Actually, Roper seems to be a pretty free-spirited guy, so maybe he doesn’t see getting married as tying himself down (that comes later, when you have children). You know, even if he was having second thoughts, he’d probably take his own advice, as outlined in “Don’t Think” over a naked acoustic guitar: “Do you ever feel like you smoke too may cigarettes/And all you’re doing is living life with regrets?/Then don’t think about it anymore.”

I’m not sure Dr. Phil would approve, but it’s hard to argue with the sentiment and it must be working for him. As he tells us in “Old Stone Wall,” “no longer will I frown.”
For most of the rest of the disc, with emotive vocals, extended jams on both piano and guitar, and an upbeat folk-rock sensibility provided by a capable studio backing band, Roper does a nice job of translating his positive-energy live show into recordings you can feel good about, too. You won’t find a lot of cynicism here, or morbidity, so feel free to get on your feet and move about.

He’s best when working the ivories (and whatever the keys are made out of on his organ and Rhodes). The organ break on the title track should allow you to heed Roper’s call to “get up off your ass” and in “Talk the Talk” he hands himself a baton mid solo to move right from the piano into the organ. It’s fairly common for both the Rhodes and piano to be sounding at the same time during songs, the warm resonance of the former propping up the crisp notes of the latter.
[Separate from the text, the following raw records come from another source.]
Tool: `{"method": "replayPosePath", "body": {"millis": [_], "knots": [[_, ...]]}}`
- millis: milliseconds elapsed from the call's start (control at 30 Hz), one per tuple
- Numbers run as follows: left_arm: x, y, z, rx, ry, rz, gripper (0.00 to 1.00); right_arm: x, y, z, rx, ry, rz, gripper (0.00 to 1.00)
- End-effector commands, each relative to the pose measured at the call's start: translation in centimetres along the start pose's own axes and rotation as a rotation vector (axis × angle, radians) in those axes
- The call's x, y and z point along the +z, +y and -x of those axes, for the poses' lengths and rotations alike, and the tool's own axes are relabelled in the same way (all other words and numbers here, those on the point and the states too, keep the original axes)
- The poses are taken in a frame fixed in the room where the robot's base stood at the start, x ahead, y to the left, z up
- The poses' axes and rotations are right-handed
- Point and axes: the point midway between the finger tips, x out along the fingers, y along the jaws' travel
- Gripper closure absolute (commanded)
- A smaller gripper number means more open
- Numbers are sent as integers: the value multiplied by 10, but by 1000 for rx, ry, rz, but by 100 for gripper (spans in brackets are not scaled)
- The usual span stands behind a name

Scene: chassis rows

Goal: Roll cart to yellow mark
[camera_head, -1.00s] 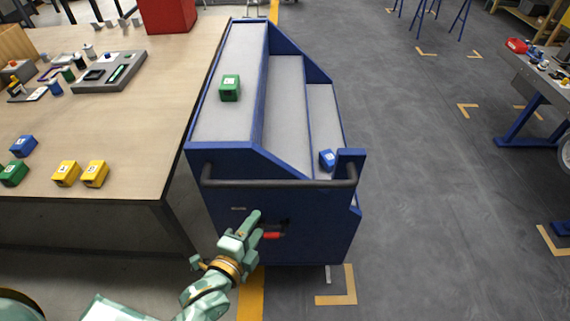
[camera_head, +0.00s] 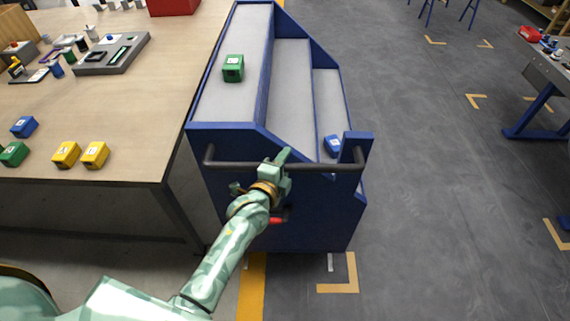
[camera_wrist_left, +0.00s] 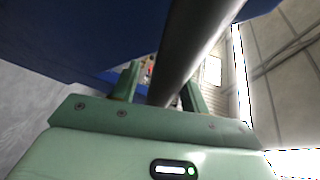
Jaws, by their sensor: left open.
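The blue cart (camera_head: 225,135) with three stepped grey shelves stands beside the wooden table. Its dark handle bar (camera_head: 325,167) runs across its near end. My left gripper (camera_head: 281,162) is at the middle of this bar. In the left wrist view the bar (camera_wrist_left: 190,50) passes between the two open fingers of the gripper (camera_wrist_left: 160,90). I cannot tell whether the fingers touch it. A red lever (camera_head: 279,220) shows on the cart's end panel below my wrist. A yellow floor line (camera_head: 250,290) and yellow corner marks, one at the cart's near right (camera_head: 350,275), lie on the floor. My right gripper is not in view.
A green box (camera_head: 233,68) and a blue box (camera_head: 333,146) ride on the cart's shelves. The wooden table (camera_head: 120,115) with several coloured boxes is close on the left. Grey floor (camera_head: 420,180) is open to the right, up to a workbench (camera_head: 545,75).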

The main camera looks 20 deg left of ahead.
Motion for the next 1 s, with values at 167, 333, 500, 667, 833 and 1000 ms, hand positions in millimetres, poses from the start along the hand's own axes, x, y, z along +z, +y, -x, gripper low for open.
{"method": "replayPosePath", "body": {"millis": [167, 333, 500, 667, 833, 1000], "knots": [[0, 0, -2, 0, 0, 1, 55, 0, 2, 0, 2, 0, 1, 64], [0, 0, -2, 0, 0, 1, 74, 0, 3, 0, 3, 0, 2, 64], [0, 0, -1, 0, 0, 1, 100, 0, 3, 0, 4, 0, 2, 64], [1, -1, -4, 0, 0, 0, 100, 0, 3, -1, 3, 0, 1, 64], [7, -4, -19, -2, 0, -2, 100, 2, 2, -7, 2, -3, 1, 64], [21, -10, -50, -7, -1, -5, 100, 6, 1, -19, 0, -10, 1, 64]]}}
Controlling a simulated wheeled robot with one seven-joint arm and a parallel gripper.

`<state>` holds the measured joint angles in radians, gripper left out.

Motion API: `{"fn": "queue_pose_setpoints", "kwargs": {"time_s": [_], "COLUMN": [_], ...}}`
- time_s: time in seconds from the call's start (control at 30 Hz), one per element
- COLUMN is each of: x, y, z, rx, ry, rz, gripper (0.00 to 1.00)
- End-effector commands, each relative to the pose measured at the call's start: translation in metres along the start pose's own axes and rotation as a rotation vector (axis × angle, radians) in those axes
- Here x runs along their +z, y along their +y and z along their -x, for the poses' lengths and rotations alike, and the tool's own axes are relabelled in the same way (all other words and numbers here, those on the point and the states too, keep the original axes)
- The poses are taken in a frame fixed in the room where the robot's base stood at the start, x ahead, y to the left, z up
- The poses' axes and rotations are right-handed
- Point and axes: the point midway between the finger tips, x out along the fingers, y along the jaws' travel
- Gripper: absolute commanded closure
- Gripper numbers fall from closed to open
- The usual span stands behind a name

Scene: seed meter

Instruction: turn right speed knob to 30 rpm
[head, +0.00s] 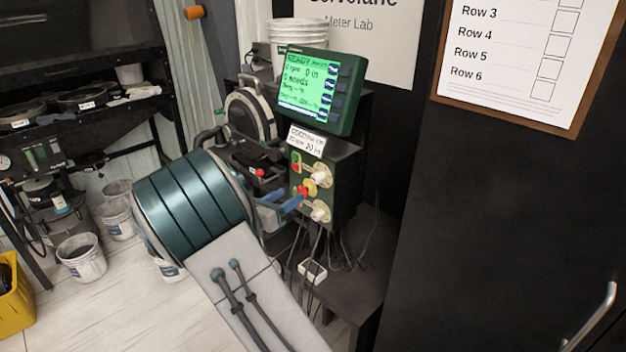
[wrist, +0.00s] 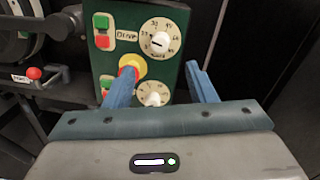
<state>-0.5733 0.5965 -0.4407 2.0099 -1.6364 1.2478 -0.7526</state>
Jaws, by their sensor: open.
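The green control panel (wrist: 118,45) has two round cream dials with white knobs, one above the other. The upper knob (wrist: 158,40) has a dark pointer mark and a number ring, with a label reading "DRIVE" on its left. The lower knob (wrist: 152,97) is partly hidden by my gripper's palm edge. I cannot read which dial is the right speed knob. They also show in the head view as the upper knob (head: 319,178) and lower knob (head: 319,212). My gripper (wrist: 160,70) is open, its blue fingers either side of the lower dial, with nothing visibly held.
A red button on a yellow base (wrist: 131,66) sits between the dials, close to my left finger. Red and green buttons (wrist: 102,31) are at upper left. A green-lit display (head: 308,84) stands above the panel. Cables (head: 330,250) hang below. A red-knobbed lever (wrist: 34,73) is at left.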

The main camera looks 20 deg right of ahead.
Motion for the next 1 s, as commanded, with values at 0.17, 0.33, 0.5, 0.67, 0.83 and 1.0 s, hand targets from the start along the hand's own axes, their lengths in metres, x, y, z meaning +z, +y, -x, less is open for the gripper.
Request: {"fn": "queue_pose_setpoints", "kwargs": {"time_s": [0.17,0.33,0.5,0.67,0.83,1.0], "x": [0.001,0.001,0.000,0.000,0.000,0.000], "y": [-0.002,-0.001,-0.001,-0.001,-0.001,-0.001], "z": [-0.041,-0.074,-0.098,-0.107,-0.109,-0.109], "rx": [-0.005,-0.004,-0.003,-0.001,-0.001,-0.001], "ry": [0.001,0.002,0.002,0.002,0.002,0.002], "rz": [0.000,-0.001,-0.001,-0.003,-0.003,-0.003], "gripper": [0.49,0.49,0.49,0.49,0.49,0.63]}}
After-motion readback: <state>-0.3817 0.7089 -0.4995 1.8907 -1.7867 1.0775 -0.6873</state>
Roper gets some help, too, from guitar solos by Bryan Gould, a longtime bandmate who moved up to Maine from Nashville as part of the fleeting Forgetful Jones and played with Electric Blue and the Kozmic Truth. At times, the two play off each other like Phish’s Trey Anastasio and Paige McConnell, segueing into each other’s solos and trading riffs, especially in the earnest retrospective “Nashville Way.” Seems Roper spent about a year down south, hooking on with Wondermore Records and opening for Col. Bruce Hampton at one point, “trying real hard not to fall.” His opening guitar pick just keeps falling, though, like a ball through a pinball machine, and the drum/bass breakdown late in the song feels like bottom.
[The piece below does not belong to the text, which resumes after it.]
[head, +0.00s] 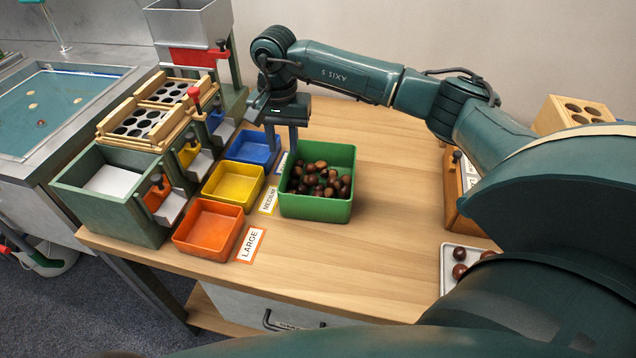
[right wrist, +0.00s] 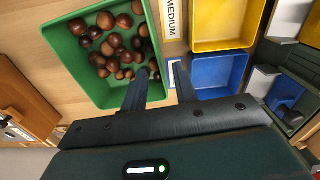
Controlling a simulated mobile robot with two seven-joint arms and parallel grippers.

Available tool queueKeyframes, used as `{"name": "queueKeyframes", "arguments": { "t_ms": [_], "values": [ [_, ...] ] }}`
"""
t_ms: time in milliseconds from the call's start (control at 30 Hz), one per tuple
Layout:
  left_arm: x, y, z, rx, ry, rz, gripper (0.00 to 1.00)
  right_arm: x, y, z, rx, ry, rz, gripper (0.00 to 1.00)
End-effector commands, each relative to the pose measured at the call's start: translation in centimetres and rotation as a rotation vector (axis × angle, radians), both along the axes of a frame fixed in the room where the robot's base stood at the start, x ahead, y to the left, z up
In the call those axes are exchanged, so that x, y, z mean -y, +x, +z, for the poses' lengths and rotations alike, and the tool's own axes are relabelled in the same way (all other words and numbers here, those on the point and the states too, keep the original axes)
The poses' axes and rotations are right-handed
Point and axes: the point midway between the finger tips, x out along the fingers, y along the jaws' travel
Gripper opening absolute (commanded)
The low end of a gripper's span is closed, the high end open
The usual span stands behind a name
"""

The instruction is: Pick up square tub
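The square tub is green and holds many brown chestnuts; it stands upright on the wooden table, its near wall (head: 315,209) facing me in the head view. It also shows at the upper left of the right wrist view (right wrist: 78,60). My right gripper (head: 282,138) points down at the tub's far left corner. In the right wrist view its fingers (right wrist: 159,78) are apart, one over the tub's inside and one outside, with the tub wall between them. I cannot tell whether either finger touches the wall. My left gripper is not in view.
Blue (head: 252,147), yellow (head: 233,186) and orange (head: 208,228) trays stand left of the tub, with labels beside them. A green sorting machine (head: 110,200) stands at the left. A white tray (head: 446,268) holds chestnuts at the right. The table in front of the tub is clear.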

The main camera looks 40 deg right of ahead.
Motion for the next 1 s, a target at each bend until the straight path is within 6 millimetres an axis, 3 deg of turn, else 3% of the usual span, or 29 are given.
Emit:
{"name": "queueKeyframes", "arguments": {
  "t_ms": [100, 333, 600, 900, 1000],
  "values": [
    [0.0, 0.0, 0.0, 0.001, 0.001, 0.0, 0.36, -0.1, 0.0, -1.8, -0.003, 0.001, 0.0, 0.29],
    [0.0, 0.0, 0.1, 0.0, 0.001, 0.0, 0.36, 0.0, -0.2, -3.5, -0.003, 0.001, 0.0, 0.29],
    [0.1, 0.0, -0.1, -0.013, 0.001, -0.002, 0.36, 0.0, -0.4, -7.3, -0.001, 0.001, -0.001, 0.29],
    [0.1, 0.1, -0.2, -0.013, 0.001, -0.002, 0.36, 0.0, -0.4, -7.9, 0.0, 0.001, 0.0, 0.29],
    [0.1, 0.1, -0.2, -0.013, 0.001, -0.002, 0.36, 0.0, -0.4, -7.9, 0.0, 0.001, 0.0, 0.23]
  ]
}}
We’re left with a “Different Picture of Me,” the best track on the album (though maybe a tad long, at 7:11), where Roper channels Aaron Katz and gets great backing vocals from Jessie Chazin in the heartfelt chorus: “How long,” he wonders, “until I can settle down?” From the sound of the piano break, so self-assured and relaxed, his anxiety on this matter has largely been alleviated.